**Task:** Retype the data that follows line by line, exactly, and leave its pictures out.

**Recorded information:**
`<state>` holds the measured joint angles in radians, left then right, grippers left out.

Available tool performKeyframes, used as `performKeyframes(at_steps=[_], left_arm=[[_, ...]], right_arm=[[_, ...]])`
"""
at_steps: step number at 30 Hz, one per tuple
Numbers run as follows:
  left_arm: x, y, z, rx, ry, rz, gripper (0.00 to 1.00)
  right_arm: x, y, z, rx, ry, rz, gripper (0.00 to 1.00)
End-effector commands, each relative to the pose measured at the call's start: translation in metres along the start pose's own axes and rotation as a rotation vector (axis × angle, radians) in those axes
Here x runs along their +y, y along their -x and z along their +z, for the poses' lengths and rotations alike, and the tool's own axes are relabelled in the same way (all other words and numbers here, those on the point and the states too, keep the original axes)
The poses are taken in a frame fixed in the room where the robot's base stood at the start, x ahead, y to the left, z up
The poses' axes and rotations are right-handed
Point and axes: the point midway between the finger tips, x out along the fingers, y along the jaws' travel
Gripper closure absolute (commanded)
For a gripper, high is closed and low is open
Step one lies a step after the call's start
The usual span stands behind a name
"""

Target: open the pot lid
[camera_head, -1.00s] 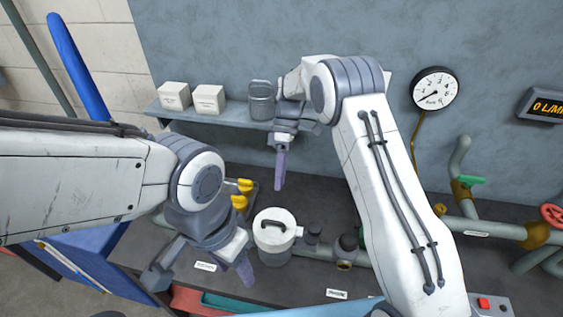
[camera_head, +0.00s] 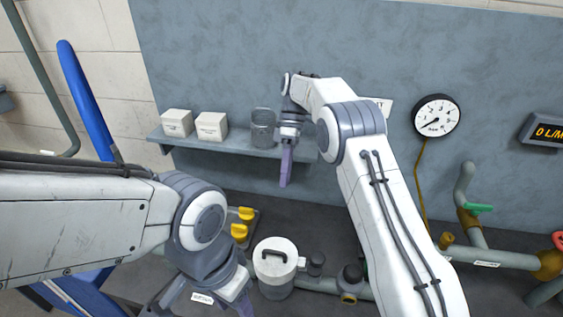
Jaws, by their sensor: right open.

**Written solution:**
`<state>` holds the measured joint angles in radians, left then right, grippers left out.

Available tool performKeyframes, used as `performKeyframes(at_steps=[_], left_arm=[[_, ...]], right_arm=[[_, ...]])`
"""
at_steps: step number at 30 Hz, one per tuple
Numbers run as follows:
  left_arm: x, y, z, rx, ry, rz, gripper (0.00 to 1.00)
  right_arm: x, y, z, rx, ry, rz, gripper (0.00 to 1.00)
End-effector commands, each relative to the pose measured at the call's start: translation in metres along the start pose's own axes and rotation as a rotation vector (axis × angle, radians) in those axes
Here x runs along their +y, y along their -x and z along their +z, for the poses' lengths and rotations alike, and the tool's own axes are relabelled in the same way (all other words and numbers here, those on the point and the states too, keep the original axes)
The poses are taken in a frame fixed in the room where the robot's base stood at the start, x ahead, y to the left, z up
The poses' axes and rotations are right-handed
Point and axes: the point midway between the finger tips, x out along the fingers, y along the jaws' travel
Gripper closure absolute (commanded)
For a gripper, high is closed and low is open
Step one lies a step after the call's start
The usual span stands behind a name
"""

Target: open the pot lid
[camera_head, -1.00s] 
[camera_head, +0.00s] 
Jaws, by their sensor: right open.

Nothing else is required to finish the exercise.